You feel it's more appropriate to talk about fluxes? Fine. Wait, that sounds familiar...oh right, I can't say anything about fluxes because the data is too imprecise! So, if I pander to your assertions, I can't argue from either side! But if you want to talk fluxes, see my post where I had to tell GregLocock what an axiom is:
rconnor said:
If the radiative energy imbalance was presumed to be true (i.e. an axiom), NASA would not have sent a satellite into orbit FOR THE SOLE PURPOSE OF MEASURING THE ENERGY BUDGET.

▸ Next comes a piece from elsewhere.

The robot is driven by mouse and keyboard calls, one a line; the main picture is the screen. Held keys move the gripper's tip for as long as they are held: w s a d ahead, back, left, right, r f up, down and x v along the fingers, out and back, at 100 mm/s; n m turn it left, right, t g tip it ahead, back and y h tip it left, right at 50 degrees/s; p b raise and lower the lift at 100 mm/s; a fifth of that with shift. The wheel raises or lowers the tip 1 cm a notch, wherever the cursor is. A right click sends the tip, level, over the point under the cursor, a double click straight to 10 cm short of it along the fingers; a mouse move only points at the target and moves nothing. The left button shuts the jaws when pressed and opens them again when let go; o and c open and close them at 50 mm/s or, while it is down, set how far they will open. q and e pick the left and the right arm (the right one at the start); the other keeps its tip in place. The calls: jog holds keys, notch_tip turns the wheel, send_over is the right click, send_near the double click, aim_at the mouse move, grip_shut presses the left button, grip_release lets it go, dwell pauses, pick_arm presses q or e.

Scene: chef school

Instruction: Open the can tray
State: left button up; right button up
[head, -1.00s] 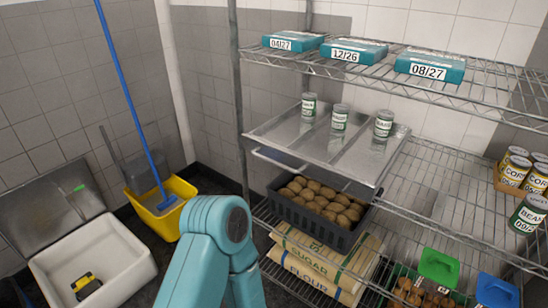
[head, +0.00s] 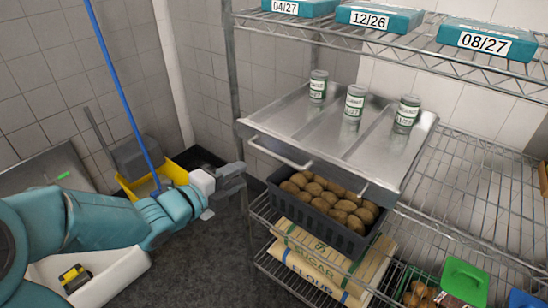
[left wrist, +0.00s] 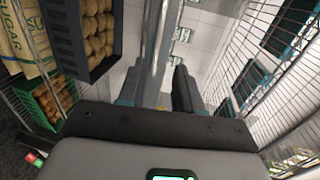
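The can tray (head: 330,143) is a sloped metal tray with lengthwise dividers on the wire rack in the head view. Three cans, a left (head: 318,86), a middle (head: 354,101) and a right one (head: 406,114), stand upright on it. A pale bar handle (head: 280,154) runs along its front edge. My left gripper (head: 238,179) is just left of and slightly below the handle, apart from it. In the left wrist view its fingers (left wrist: 157,90) are spread, with nothing seen held; a metal edge shows beyond them. My right gripper is not in view.
A black crate of potatoes (head: 318,222) sits right below the tray, with flour and sugar sacks (head: 320,262) under it. Teal boxes (head: 380,19) lie on the shelf above. A yellow mop bucket (head: 128,187) and white sink (head: 110,275) are at left.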

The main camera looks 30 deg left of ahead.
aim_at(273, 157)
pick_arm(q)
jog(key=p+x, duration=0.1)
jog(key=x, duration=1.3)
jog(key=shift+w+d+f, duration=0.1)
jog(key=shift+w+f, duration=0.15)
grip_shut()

Nor would the following papers need to written if they were studying axioms:
And just a few more from the ERBE team...and by a few I mean 416 publications
There's a new paper that just got released on the subject. It also discusses water vapor, which you brought up before. Worth a read (
Sherwood et al, 2014 or
a watch).
The "Pause" is About Models, Not Temperatures
Did you read what I said about ENSO?
rconnor said:
rb1957, yes - ENSO is very central to the state of climate on a year to year basis. I suggest reading on ENSO in more detail. You’re welcome to go back and look at my compressed air system analogy (at 23 Dec 18:23) if that helps. Another very good run down by Tamino can be found here. I strongly recommend reading it as, like you said, ENSO is an important aspect. You may also review NOAA’s FAQ on the topic.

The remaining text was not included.